The request - Look through the records below and collect all lines that hold the string "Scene".

Data records -

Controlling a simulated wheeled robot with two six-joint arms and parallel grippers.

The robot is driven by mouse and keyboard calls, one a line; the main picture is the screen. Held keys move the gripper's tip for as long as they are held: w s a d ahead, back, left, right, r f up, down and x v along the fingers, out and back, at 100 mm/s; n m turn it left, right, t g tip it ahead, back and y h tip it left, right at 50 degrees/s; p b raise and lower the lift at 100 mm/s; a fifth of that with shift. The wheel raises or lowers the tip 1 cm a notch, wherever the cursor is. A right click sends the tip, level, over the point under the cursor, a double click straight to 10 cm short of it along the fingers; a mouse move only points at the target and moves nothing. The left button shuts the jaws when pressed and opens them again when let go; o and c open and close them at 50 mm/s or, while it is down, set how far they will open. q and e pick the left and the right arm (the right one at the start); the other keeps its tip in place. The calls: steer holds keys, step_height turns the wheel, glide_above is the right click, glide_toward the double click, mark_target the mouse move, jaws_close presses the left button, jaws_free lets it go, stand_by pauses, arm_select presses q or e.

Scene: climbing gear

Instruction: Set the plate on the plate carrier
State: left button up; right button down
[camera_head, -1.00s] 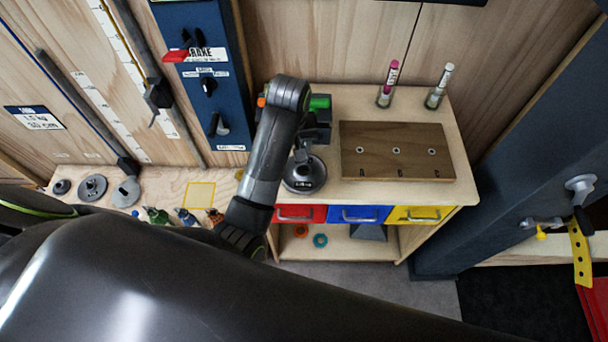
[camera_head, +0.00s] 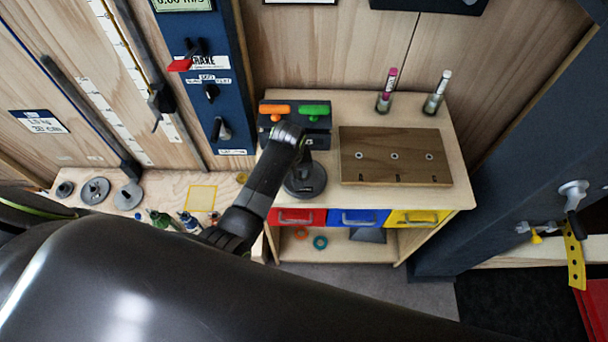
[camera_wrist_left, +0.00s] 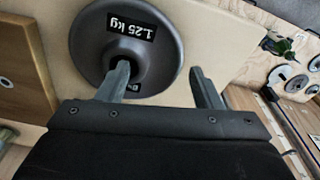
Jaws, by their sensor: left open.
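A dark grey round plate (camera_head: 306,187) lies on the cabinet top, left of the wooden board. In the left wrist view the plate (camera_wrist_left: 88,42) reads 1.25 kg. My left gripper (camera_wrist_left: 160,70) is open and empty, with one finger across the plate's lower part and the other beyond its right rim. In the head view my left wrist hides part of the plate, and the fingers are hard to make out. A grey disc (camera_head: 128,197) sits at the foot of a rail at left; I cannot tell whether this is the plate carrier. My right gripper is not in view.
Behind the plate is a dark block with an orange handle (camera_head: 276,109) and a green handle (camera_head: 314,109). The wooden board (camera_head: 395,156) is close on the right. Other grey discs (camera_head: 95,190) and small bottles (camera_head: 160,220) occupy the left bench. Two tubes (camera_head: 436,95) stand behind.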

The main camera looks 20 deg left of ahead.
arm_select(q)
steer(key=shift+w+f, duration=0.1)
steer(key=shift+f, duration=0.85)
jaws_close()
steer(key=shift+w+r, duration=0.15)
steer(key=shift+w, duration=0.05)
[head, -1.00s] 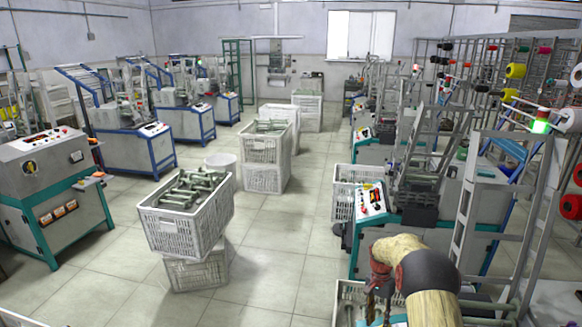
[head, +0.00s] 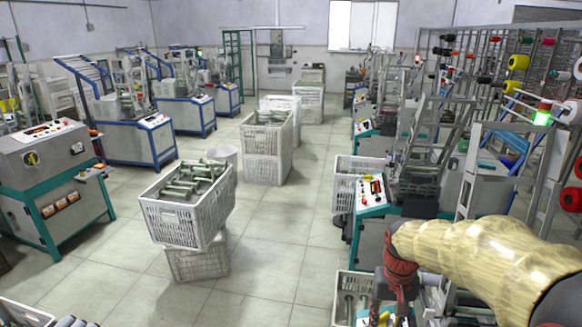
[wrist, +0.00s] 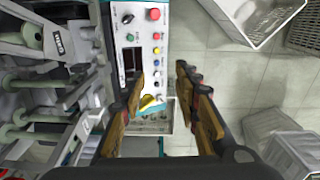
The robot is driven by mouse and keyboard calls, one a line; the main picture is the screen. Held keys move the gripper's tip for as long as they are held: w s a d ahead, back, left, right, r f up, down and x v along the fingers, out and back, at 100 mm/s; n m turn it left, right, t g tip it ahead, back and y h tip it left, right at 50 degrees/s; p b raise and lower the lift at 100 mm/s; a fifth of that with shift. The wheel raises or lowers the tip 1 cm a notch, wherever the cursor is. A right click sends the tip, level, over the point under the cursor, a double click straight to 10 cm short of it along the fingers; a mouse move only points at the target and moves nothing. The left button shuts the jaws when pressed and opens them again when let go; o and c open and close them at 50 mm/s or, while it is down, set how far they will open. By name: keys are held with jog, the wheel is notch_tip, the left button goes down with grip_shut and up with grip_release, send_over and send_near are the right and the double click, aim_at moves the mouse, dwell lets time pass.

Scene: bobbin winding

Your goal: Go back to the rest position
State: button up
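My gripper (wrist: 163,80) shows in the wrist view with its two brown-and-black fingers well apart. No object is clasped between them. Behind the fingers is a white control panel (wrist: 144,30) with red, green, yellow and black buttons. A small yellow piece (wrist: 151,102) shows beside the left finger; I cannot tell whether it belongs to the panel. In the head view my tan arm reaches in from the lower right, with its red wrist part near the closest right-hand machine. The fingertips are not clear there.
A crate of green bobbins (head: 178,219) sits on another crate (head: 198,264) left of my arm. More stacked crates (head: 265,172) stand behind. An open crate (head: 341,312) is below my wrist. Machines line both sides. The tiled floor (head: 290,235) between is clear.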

Exercise output -
Scene: climbing gear
Scene: bobbin winding

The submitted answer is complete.